## TASK TO CARRY OUT
In the data below, find every line with the string "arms" and pull it out.

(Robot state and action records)
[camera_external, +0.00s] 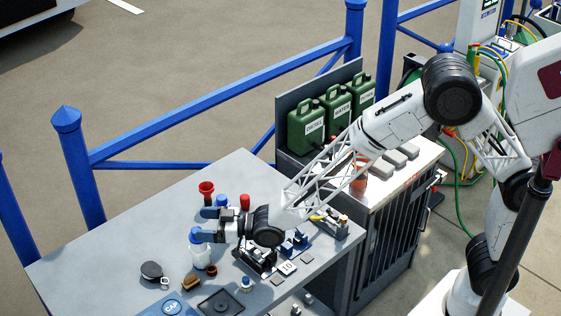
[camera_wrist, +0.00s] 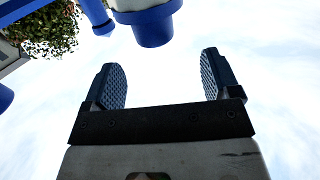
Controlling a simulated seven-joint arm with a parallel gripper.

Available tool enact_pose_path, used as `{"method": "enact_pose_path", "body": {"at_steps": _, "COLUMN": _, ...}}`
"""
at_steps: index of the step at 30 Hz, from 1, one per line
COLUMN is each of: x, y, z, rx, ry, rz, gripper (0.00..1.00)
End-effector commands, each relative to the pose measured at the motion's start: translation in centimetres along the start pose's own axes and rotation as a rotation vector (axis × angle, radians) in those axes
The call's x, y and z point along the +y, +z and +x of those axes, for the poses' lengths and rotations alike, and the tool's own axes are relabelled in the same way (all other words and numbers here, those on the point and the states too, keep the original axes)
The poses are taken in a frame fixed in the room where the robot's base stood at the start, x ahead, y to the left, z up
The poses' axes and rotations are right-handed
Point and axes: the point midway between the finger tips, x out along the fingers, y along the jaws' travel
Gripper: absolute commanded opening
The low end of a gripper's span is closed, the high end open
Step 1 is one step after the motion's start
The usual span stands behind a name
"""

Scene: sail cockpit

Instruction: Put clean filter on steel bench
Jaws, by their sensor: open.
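My gripper (camera_external: 205,224) is low over the grey-topped bench (camera_external: 120,238), pointing left. In the wrist view its two dark ribbed fingers (camera_wrist: 164,85) are wide apart with nothing between them. A white, bottle-like piece with a blue top (camera_external: 201,258) stands upright at the gripper's near finger; I cannot tell whether they touch. A white and blue cylinder (camera_wrist: 152,25) shows beyond the fingertips in the wrist view. No label reads as clean filter, so I cannot tell which piece it is. A second bench with a pale metal top (camera_external: 398,178) stands at right.
A red funnel (camera_external: 206,188) and a red cylinder (camera_external: 245,202) stand behind my gripper. A round black piece (camera_external: 152,271), a blue CAP tray (camera_external: 173,306) and a dark square tray (camera_external: 220,303) lie in front. Green cans (camera_external: 305,130) back the metal top. The grey bench's left is clear.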

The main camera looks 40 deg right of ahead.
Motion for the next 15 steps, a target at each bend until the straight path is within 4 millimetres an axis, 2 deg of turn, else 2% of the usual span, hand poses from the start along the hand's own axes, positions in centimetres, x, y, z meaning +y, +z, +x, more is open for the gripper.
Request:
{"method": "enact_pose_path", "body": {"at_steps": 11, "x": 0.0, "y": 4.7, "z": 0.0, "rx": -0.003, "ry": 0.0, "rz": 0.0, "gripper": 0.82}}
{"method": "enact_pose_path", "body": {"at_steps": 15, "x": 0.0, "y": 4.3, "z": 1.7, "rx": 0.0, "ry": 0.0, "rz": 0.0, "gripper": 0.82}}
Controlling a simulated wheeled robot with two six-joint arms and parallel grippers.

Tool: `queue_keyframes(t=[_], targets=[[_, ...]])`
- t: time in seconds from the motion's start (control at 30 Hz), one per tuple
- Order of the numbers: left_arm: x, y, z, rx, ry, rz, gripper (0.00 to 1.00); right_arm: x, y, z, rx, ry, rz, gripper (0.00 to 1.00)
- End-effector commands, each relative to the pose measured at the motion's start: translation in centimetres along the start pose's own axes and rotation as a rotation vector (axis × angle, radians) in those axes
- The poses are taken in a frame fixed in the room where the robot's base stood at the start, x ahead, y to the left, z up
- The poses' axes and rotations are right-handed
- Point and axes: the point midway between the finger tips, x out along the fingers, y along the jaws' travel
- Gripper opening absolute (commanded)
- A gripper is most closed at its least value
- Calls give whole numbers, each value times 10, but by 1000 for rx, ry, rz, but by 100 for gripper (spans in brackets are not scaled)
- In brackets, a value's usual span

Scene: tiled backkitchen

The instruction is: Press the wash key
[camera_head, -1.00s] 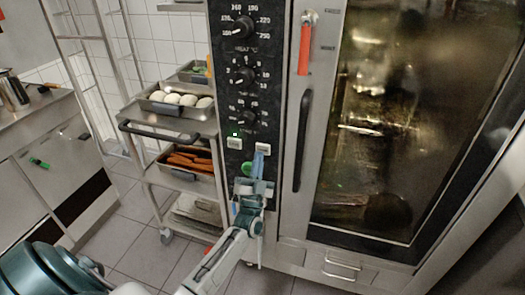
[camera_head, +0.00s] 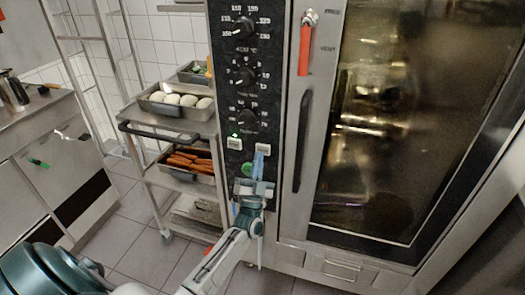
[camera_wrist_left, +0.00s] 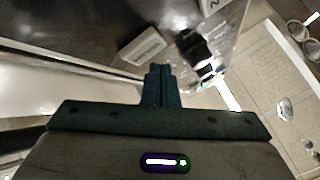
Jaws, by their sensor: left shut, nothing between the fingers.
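Two small pale keys sit low on the black control panel of the oven: a left key (camera_head: 234,143) below a small green light, and a right key (camera_head: 262,149). Their lettering is too small to read, so I cannot tell which is the wash key. My left gripper (camera_head: 258,158) is shut and empty, its blue fingers pointing up at the panel just under the right key. In the left wrist view the shut fingertips (camera_wrist_left: 160,70) are close beside a pale key (camera_wrist_left: 143,47); I cannot tell whether they touch it. My right gripper is not in view.
Several black knobs (camera_head: 243,76) line the panel above the keys. The oven door has a dark handle (camera_head: 302,140) and a red-handled piece (camera_head: 304,50) to the right. A trolley (camera_head: 150,130) with food trays stands close on the left. A steel counter (camera_head: 40,120) is further left.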

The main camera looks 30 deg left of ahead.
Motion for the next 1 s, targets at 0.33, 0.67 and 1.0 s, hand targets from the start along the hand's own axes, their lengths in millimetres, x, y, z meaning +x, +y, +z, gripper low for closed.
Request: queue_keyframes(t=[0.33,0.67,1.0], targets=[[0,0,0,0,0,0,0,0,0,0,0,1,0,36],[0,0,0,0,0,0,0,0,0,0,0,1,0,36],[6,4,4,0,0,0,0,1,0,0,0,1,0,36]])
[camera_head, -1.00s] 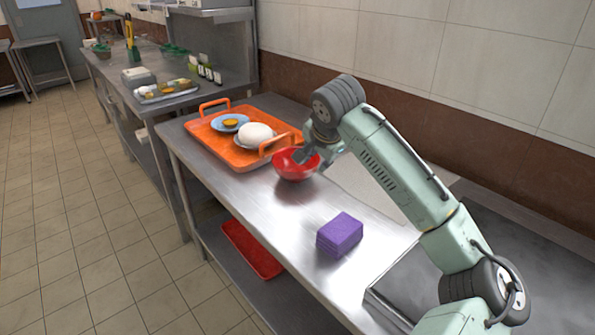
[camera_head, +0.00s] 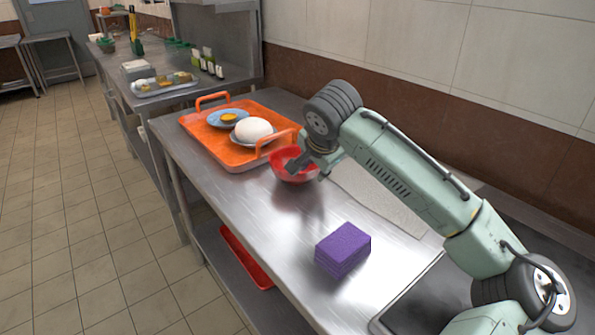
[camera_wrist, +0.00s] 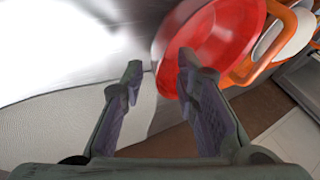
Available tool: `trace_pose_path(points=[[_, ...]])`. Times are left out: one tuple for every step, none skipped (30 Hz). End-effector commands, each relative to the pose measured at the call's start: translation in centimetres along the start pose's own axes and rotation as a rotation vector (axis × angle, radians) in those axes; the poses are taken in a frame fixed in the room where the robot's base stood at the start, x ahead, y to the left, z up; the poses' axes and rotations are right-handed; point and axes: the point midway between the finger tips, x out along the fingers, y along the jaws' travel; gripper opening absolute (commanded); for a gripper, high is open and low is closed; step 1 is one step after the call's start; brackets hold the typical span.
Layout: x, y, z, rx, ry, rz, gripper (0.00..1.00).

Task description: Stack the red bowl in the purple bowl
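The red bowl (camera_head: 291,174) stands upright on the steel counter, just in front of the orange tray in the head view. In the wrist view the red bowl (camera_wrist: 225,38) fills the upper right, its near edge blurred. My gripper (camera_wrist: 160,70) is open, with a clear gap between its fingers. Its right finger overlaps the bowl, and its left finger is clear of it. In the head view my gripper (camera_head: 298,163) reaches down at the bowl's opening; contact cannot be told. No purple bowl shows in either view.
A purple block (camera_head: 343,250) sits on the near counter. The orange tray (camera_head: 215,149) holds a blue plate (camera_head: 228,118) and a plate with a white domed item (camera_head: 254,130). A light textured mat (camera_head: 385,200) lies right of the bowl. A red tray (camera_head: 245,258) lies on the lower shelf.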

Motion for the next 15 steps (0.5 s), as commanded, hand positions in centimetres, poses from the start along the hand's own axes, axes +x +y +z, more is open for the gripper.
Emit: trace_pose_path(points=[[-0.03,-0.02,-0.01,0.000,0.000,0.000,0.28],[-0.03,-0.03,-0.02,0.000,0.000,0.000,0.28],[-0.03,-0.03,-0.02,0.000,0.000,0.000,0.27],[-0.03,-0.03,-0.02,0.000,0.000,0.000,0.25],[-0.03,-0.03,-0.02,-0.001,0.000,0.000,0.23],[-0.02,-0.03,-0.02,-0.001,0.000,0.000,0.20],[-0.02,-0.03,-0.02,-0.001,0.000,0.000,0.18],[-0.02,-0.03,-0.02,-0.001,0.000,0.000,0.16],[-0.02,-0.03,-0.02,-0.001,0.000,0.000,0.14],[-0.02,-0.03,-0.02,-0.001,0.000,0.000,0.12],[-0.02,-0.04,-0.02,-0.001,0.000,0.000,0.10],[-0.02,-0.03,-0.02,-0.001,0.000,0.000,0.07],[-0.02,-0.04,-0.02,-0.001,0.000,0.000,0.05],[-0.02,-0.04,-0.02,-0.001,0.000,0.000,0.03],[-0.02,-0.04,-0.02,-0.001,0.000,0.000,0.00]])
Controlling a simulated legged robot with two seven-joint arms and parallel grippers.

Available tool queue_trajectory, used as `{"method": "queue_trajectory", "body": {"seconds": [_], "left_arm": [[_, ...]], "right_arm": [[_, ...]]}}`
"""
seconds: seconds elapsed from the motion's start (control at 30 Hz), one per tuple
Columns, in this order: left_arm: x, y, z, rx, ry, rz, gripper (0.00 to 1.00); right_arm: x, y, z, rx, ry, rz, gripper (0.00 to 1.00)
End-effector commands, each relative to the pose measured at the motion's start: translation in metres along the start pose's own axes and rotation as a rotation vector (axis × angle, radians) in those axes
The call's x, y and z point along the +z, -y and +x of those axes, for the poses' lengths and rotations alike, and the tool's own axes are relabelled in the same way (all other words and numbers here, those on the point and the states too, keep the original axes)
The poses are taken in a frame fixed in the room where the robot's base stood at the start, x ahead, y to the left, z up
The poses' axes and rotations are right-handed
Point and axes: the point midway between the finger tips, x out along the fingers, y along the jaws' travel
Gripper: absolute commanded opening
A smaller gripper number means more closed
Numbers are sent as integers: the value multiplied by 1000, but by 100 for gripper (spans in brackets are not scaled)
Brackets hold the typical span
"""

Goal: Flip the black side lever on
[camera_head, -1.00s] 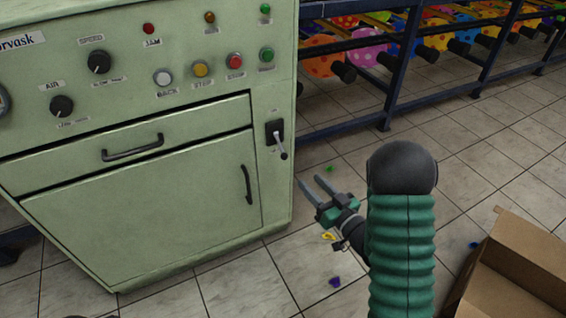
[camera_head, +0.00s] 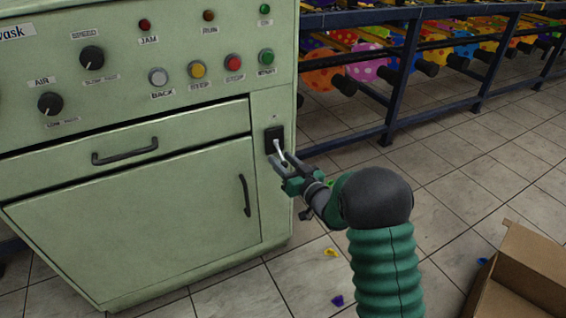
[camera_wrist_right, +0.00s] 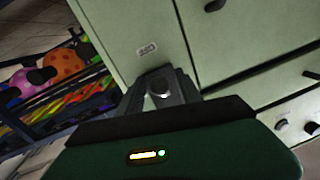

## COMPLETE ANSWER
Controlling a simulated wheeled robot with two six-joint arms and parallel grippers.
Controlling a simulated legged robot with two seven-joint arms and parallel grippers.

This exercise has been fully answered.